LA NOSTRA PORTA SULL’AFRICA
Il quadro libico, infine, rappresenta senza dubbio l’area di maggior interesse strategico per l’Italia. Gli esperti dello Iai evidenziano infatti che è nel paese nordafricano che “viene estratta e transita una parte importante dell’energia che consumiamo, qui sono stati fatti importanti investimenti economici, qui passa la maggior parte dei migranti che arrivano da noi. Questa è, anche storicamente, la nostra porta sull’Africa”. Malgrado questa centralità della Libia per l’Italia, viene sottolineato da Nones e Camporini quanto non vi sia stata da parte italiana (e da parte della comunità internazionale) un serio e costante impegno per riportare il Paese in una condizione di stabilità a partire dall’intervento Nato del marzo 2011 volto a destituire Muammar Gheddafi. Al contrario la nostra azione si è limitata al “tema del controllo dei migranti in partenza verso le coste italiane, cercando di evitare le conseguenze della crisi libica, anziché intervenire per rimuoverne le cause”.
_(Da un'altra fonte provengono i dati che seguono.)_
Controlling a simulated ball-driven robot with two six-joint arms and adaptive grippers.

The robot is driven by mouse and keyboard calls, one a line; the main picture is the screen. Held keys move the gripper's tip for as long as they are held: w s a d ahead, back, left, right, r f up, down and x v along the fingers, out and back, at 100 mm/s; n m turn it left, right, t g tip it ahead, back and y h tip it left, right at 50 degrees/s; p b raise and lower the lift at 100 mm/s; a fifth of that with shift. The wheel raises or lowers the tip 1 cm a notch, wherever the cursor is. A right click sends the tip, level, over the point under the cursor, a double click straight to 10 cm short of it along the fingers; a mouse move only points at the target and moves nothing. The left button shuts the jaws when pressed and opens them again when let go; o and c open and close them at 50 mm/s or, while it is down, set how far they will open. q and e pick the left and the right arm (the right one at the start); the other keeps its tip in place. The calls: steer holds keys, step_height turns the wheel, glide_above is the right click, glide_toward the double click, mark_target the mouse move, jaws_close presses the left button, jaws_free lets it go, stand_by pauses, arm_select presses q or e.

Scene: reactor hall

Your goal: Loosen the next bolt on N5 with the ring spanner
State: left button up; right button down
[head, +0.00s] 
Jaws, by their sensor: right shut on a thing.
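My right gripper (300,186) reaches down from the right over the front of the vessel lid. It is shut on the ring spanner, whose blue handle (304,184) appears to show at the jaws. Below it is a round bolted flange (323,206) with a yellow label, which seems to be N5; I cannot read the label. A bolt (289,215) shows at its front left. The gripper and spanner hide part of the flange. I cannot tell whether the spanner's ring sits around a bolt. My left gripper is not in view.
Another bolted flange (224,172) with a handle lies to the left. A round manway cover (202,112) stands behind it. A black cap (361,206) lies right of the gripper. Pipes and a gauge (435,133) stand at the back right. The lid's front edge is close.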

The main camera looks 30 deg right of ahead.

QUALE STRATEGIA PER L’ITALIA?
L’auspicio di Nones e Camporini per una rivalutazione e ridefinizione strategica relativamente alla nostra presenza in aree di crisi sembra essere condiviso dal ministro della Difesa Lorenzo Guerini. Quest’ultimo ha infatti confermato, in vista dell’approvazione da parte del Parlamento del decreto di finanziamento per le missioni internazionali, la necessità di “una riconfigurazione delle missioni all’estero”. Ma in che direzione andrebbe attuata questa riassesto delle nostre strategie di intervento? Secondo Nones e Camporini, è fondamentale che si riesca a definire “una strategia con una proiezione temporale che superi l’episodicità di questi ultimi venti anni, e coinvolga opinione pubblica e decisori in una riflessione sulla necessità di contrastare le nuove minacce che si stanno profilando”.